When you begin to think of the individuals using your products as humans as opposed to users’ you begin to realise the impact some of these products and services can have on people’s lives. Herein lies a philosophical debate and questions we need to start asking. Am I really championing the user? Am I really looking out to do the best by the user, and address their needs? Am I thinking about long term consequences to user behaviour  and building in safeguards?

Some food for thought

It can be difficult raising these issues in workshop sessions, but they’re important and we need to educate one another with regards to the human cost of our decisions. As experience designers we’re uniquely placed to build these arguments, and bring these issues to light.

There are some simple things we can start doing, that increase transparency and respect the rights of the individual:

  • Respect people’s privacy

    We don’t invite someone in to our place of business — search them, and do a background check on them when they want to buy a pack of gum — minimise personal information captured unless its necessary; the EU’s GDPR legislation already states this — their checklist is a handy tool for assessing compliance.

  • Don’t hide behind the fine print

    Avoid the ridiculously impenetrable terms of service that allow organisations to get away with literally anything. Speak to legal, lobby them to increase transparency, and the clarity of these documents so your users genuinely understand the terms to which they’re agreeing.

    Consider structuring the documents to highlight the key implications up-front, and make them user centric — an FAQs style approach can be easier for most to understand, larger fonts and colour can be deployed to further aid readability. One thing to avoid would be using small dialog boxes with endless scroll as they effectively inhibit the reading experience.

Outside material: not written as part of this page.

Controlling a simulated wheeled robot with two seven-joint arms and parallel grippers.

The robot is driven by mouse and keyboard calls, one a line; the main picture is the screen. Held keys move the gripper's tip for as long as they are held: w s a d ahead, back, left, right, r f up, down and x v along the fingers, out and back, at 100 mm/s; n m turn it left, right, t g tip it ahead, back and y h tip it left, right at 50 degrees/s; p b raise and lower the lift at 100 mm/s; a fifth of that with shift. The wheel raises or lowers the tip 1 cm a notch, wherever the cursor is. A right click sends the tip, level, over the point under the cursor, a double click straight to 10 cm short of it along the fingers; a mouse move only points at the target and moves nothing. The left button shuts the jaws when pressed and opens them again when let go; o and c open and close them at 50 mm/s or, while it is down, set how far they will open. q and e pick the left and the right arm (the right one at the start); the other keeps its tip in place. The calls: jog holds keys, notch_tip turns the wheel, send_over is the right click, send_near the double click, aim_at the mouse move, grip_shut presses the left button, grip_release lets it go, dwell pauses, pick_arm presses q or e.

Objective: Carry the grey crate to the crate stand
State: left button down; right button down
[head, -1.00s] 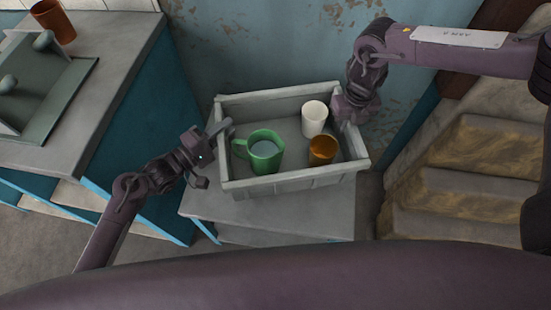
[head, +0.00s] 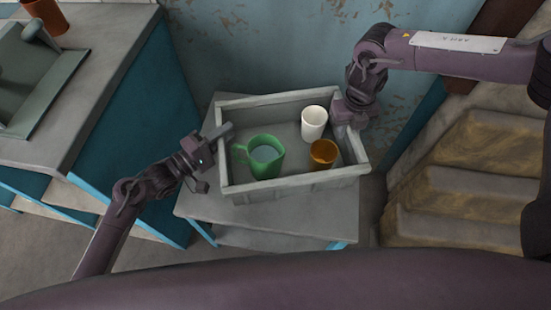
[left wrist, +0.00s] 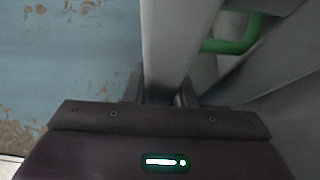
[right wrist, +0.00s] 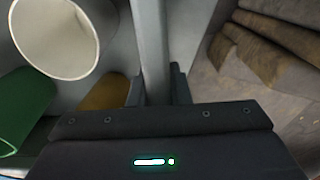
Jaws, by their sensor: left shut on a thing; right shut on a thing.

    Facebook aren’t known to be the bastion of privacy, but their terms of service are well structured with less legalese so that they are a relatively easier pill to swallow, albeit a bitter one. Apple’s newly updated privacy portal is not exactly a terms of service, but it shows they’re making their policies more transparent and educating their users.

  • Assess addictiveness

    We want delightful interactions, that user’s can enjoy — but we need to introduce limits and safeguards when user behaviour becomes an addiction and detrimental to themselves.

    In many instances as product designers we aim to crack that code of making our products sticky — and get our users into frequent usage, but it can also trigger unwanted addictive behaviours. Just as we analyse user data to increase engagement, we can do the same to identify negative behaviours.

    Some of these negative behaviours can be easier to identify than others, for example excessive consumption of video content, an inordinate number of times an app is opened in a day, or hours upon hours of gameplay in limited time are easily identifiable, simple warnings when thresholds are crossed can notify users if they’re overdoing it.

    Even Apple’s iOS introduced the ‘Screen Time’ feature in 2018, to help users monitor and manage the amount of time they were spending on their devices as a whole.

  • Give a fair deal

    Some apps request access to a lot of data and more or less deny service if its not granted, one cuplrit was iRobot’s Roomba which collected data in this manner – it isn’t a fair exchange, you may have shelled out for hardware but it doesn’t mean you want to share detailed personal home data.

It’s a tough challenge, as data is the new oil – and businesses are making new industries from mining this data, and selling it on to those that can continue to mine it, but a sea change is happening.

The tide is turning

Individuals are becoming more savvy when it comes to their data, and seek to find a better deal than simply handing it over to organisations willing to exploit it to alter their behaviour. The exodus of Fitbit users following Google’s acquisition, highlights that people prefer to do business with companies they can really trust. The opportunity for business growth is rife in this space, and it’s one that can benefit both the user and the organisations that take this path.

I’d like to believe the natural progression of this debate will be to have a charter that we as UX professionals can all abide by and companies subscribe to — that show we’re all serious about championing the user, not just exploiting them.

This is only the tip of the iceberg, and there is a far longer debate to be had than in this post. As a starting point I know that the next time I run a client workshop, I’ll raise these deeper questions and urge my clients to understand the consequences of the decisions we make and humanise the individuals that use our products. It can only help in building real positive human experiences.